Like all good answers, what Michael wrote generates many more questions to help us increase our understanding of the "why" part:
If you've gone to any aerobics class, you'll have noticed that it's a very bad idea to maintain your heartbeat at 170 and immediately leave the studio with a heartbeat dropping down to 70. The workout will take a heavy toll on your body. Instead, it's important to slow down gradually to return your body to the lower energy state. Is something similar happening with cycling? If true: Suppose, for example, that I aim instead for an intense 10-km round-trip (every other day), but do not return until I have cycled 30 more kilometers at a leisurely pace. Does this also count as "periodization"?
Is the idea to simply keep moving at lesser power? Suppose I have a rowing machine sitting unused, or suppose I dabble (also willingly) with tennis. Can I use these alternative activities as the "low power" activities—during rainy days for example? In other words, do the base kilometers really have to be cycling kilometers, rather than running on the court or (virtual) rowing kilometers?

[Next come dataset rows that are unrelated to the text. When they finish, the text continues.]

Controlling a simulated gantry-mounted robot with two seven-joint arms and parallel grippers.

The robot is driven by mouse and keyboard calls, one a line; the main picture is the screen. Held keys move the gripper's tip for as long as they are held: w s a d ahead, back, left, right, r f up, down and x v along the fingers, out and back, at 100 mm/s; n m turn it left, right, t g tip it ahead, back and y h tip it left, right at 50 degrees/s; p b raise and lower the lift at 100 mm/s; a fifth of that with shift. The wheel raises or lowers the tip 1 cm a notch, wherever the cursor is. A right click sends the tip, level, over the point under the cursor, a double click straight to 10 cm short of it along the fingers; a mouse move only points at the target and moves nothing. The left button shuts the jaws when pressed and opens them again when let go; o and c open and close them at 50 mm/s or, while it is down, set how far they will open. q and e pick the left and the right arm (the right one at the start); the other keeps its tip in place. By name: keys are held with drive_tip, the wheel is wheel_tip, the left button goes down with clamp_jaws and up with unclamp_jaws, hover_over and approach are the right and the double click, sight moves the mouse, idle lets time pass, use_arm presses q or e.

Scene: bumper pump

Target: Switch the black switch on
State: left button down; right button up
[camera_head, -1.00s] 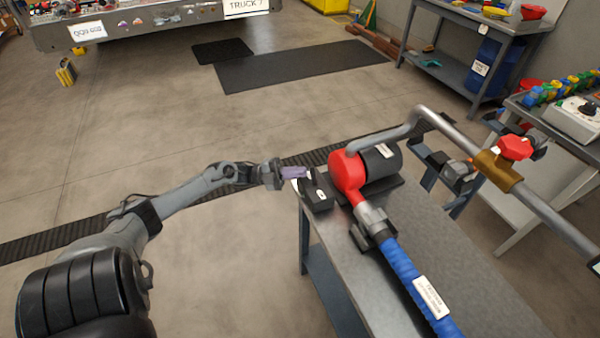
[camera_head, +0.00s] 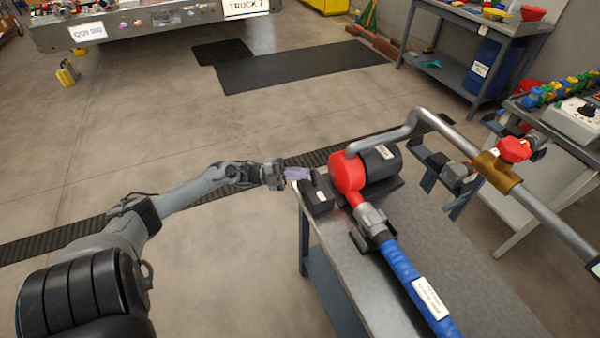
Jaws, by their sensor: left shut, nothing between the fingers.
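The black switch (camera_head: 317,193) is a small dark box with a pale label on the grey table, just left of the red and black pump (camera_head: 347,172). Whether its lever is up or down is too small to tell. My left gripper (camera_head: 307,173) reaches in from the left, with purplish fingers shut and empty. Its fingertips are right beside the upper left part of the switch; I cannot tell whether they touch it. My right gripper is not in view.
A blue hose (camera_head: 410,285) runs from the pump along the table (camera_head: 455,270). A grey pipe (camera_head: 540,208) with a red valve handle (camera_head: 514,149) rises over the right side. Open floor lies left of the table.

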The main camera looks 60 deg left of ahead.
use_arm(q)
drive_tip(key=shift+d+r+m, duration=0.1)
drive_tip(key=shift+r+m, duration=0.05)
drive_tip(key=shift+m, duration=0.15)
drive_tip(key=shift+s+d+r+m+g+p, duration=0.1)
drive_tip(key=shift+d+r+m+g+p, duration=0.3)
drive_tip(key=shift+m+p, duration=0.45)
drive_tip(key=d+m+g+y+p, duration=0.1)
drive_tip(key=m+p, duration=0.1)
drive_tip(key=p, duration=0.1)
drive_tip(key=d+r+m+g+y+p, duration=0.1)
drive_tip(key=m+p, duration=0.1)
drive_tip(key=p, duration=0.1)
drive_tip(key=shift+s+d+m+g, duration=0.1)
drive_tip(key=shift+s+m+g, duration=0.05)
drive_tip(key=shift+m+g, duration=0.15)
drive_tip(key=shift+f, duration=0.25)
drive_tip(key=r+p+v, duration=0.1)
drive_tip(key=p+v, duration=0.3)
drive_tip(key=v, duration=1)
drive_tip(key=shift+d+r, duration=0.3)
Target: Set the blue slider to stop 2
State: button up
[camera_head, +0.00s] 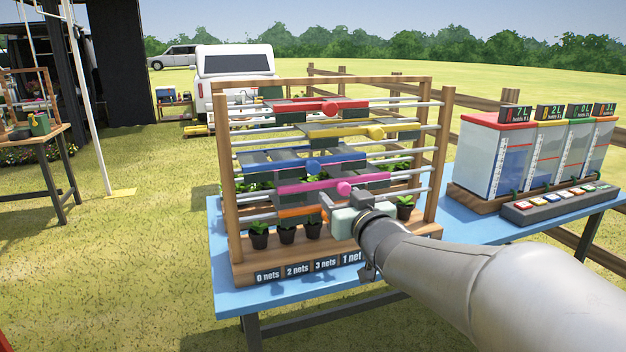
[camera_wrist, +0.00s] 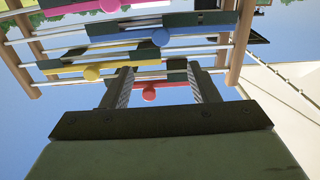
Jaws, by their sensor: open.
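The blue slider (camera_head: 289,166) lies across the wooden rack, on rails between the yellow slider above and the pink slider below. Its round knob (camera_head: 313,163) is near the middle of the rack. In the wrist view, which looks upside down, the blue slider (camera_wrist: 120,39) lies beyond the fingertips and its knob (camera_wrist: 161,37) faces me. My gripper (camera_head: 342,204) is in front of the lower rack, by the orange slider and below the pink one. In the wrist view its fingers (camera_wrist: 160,75) are apart and empty. I cannot read any stop numbers.
The rack's wooden frame (camera_head: 226,180) stands on a blue table (camera_head: 232,299). Red (camera_head: 315,106), yellow (camera_head: 350,131), pink (camera_head: 320,187) and orange (camera_head: 300,212) sliders share it. Potted plants (camera_head: 287,233) stand at its foot. Water tanks (camera_head: 500,160) are at right.

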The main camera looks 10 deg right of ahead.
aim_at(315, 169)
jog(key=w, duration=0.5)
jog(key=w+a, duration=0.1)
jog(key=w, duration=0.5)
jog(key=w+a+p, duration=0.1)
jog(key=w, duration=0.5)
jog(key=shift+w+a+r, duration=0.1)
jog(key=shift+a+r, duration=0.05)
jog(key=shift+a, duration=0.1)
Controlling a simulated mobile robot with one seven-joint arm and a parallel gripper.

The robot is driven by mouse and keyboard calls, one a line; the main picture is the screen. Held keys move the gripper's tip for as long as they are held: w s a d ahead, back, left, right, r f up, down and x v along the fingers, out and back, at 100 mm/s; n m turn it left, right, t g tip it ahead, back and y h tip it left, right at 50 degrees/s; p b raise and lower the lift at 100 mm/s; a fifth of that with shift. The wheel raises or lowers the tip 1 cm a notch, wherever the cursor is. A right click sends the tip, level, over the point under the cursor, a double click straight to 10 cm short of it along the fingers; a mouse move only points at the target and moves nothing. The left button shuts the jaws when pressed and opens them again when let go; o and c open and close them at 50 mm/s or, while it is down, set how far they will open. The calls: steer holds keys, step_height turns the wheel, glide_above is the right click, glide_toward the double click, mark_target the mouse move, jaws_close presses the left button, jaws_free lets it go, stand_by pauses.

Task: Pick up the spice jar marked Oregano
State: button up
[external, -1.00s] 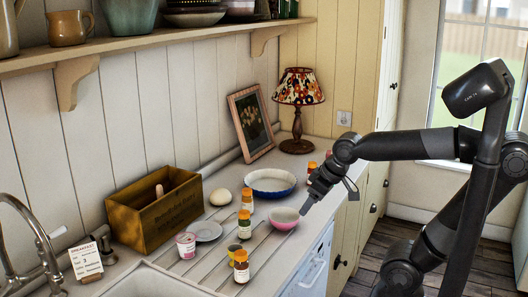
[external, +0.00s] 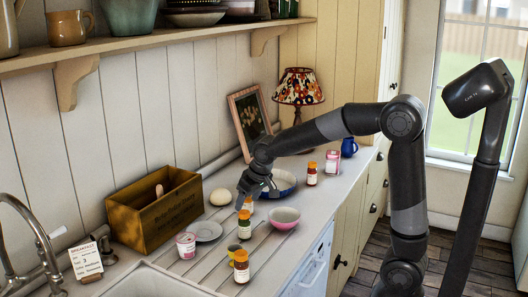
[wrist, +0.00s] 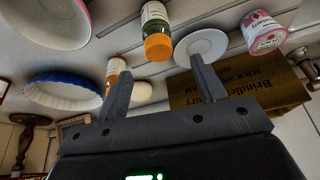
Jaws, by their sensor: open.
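Several spice jars with orange caps stand on the counter; I cannot read their labels, so I cannot tell which is Oregano. One jar (external: 244,228) stands right of the saucer, another (external: 249,204) just behind it, partly hidden by my gripper, one at the front (external: 241,268) and one farther back (external: 312,175). My gripper (external: 243,198) is open and empty above the two middle jars.
A lamp (external: 299,88) and picture frame (external: 236,115) stand behind. A shelf (external: 180,45) overhangs the wall side.

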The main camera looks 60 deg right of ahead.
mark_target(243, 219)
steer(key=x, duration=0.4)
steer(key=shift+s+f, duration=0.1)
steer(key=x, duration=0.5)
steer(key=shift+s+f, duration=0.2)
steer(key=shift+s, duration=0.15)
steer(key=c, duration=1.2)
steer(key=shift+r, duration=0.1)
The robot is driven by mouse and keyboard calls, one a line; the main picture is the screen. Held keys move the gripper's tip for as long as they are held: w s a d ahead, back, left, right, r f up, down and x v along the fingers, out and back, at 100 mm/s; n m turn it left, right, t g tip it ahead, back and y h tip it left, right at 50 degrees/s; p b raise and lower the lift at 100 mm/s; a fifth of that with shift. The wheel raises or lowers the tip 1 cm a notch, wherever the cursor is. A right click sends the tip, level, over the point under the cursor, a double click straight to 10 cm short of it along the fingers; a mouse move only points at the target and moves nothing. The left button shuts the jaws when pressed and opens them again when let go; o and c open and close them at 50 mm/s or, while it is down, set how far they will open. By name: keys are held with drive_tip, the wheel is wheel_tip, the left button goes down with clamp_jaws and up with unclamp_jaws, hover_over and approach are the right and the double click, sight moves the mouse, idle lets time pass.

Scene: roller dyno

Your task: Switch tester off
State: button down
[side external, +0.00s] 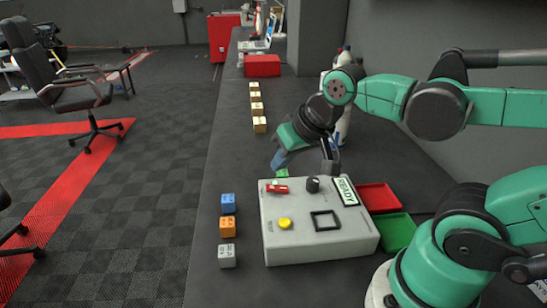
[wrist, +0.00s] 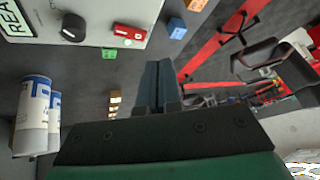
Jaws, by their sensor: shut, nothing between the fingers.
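The tester is a light grey box (side external: 308,243) on the dark bench; part of its top shows in the wrist view (wrist: 95,45). On top it carries a small red switch (side external: 277,187), a black knob (side external: 313,184), a yellow button (side external: 285,223), a black square outline (side external: 325,220) and a READY label (side external: 346,190). The red switch (wrist: 130,32) and knob (wrist: 73,27) also show in the wrist view. My gripper (side external: 278,166) is shut and empty, above the bench just behind the tester's far edge. Its fingers (wrist: 160,65) are apart from the switch.
A green cube (side external: 281,174) lies close behind the tester. Blue (side external: 228,203), orange (side external: 227,227) and grey (side external: 227,254) cubes line its left. Red (side external: 377,197) and green (side external: 398,231) trays stand at right. White bottles (wrist: 33,110) and several yellowish blocks (side external: 257,108) stand farther back.

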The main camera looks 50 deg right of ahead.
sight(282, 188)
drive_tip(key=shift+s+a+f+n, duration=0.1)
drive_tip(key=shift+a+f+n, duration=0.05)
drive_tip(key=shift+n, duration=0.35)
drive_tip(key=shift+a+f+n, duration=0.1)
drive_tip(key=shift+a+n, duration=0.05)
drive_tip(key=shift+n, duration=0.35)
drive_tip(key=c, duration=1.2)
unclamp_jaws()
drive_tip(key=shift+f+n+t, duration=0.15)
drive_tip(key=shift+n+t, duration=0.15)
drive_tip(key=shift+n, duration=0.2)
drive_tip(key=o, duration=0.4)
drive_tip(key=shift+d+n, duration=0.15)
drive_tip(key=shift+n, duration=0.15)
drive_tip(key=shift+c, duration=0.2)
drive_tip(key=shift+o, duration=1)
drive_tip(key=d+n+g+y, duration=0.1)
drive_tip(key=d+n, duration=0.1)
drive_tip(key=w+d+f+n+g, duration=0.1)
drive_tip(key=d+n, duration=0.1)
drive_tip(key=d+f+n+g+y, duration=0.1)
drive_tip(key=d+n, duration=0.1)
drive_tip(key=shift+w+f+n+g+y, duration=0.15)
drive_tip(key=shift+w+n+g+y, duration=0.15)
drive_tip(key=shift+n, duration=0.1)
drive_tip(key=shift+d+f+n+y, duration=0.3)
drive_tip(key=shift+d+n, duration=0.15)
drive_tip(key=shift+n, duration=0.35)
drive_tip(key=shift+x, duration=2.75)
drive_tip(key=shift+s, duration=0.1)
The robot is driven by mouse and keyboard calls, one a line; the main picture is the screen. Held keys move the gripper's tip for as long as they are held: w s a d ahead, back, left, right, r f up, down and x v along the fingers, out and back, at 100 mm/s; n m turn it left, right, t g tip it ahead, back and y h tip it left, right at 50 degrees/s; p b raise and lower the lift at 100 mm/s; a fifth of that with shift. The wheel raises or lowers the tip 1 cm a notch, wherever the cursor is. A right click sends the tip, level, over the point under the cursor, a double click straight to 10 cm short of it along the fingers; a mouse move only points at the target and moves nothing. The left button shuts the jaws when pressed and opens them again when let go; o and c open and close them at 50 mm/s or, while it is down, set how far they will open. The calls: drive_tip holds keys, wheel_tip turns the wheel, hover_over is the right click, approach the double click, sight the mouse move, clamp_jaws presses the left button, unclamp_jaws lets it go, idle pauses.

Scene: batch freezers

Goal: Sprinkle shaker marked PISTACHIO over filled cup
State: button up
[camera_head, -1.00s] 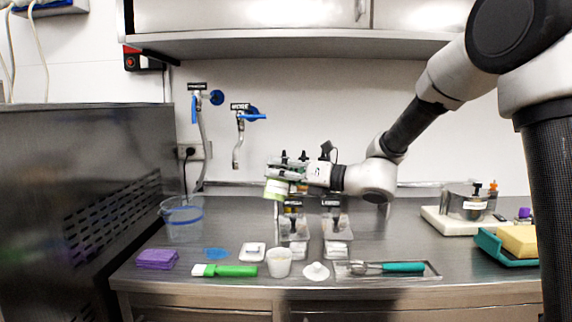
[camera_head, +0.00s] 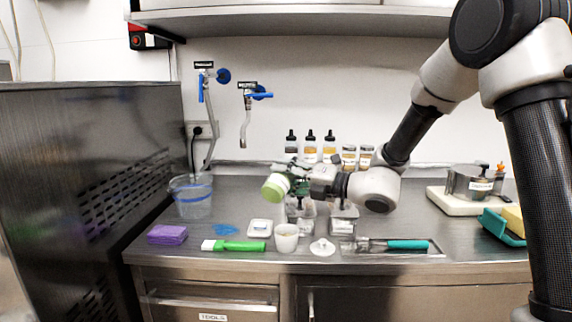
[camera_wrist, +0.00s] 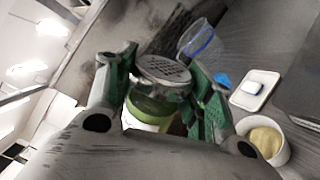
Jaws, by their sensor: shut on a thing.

What if I'm not at all aiming for a (yearly) race day? These Tour de France cyclists look like they're a different breed of humans anyway. I just want to maintain a regular, gradual, and possibly very slow, level of improvement. Can I set up my own monthly race day? Is that inherently sub-optimal than a yearly race day? (Or, really digressing, is one yearly race all that the human body can aim for? In particular, do TdF cyclists use the Giro and the Vuelta as merely practice rides? Do they save their real energy for the Tour?)
If you live in Southern Italy and are enjoying cycling year round, you may not quite appreciate the frustration of those of us who have a far shorter season during which to enjoy the thrill. You may not even fathom why we sometime have to think about other than cycling.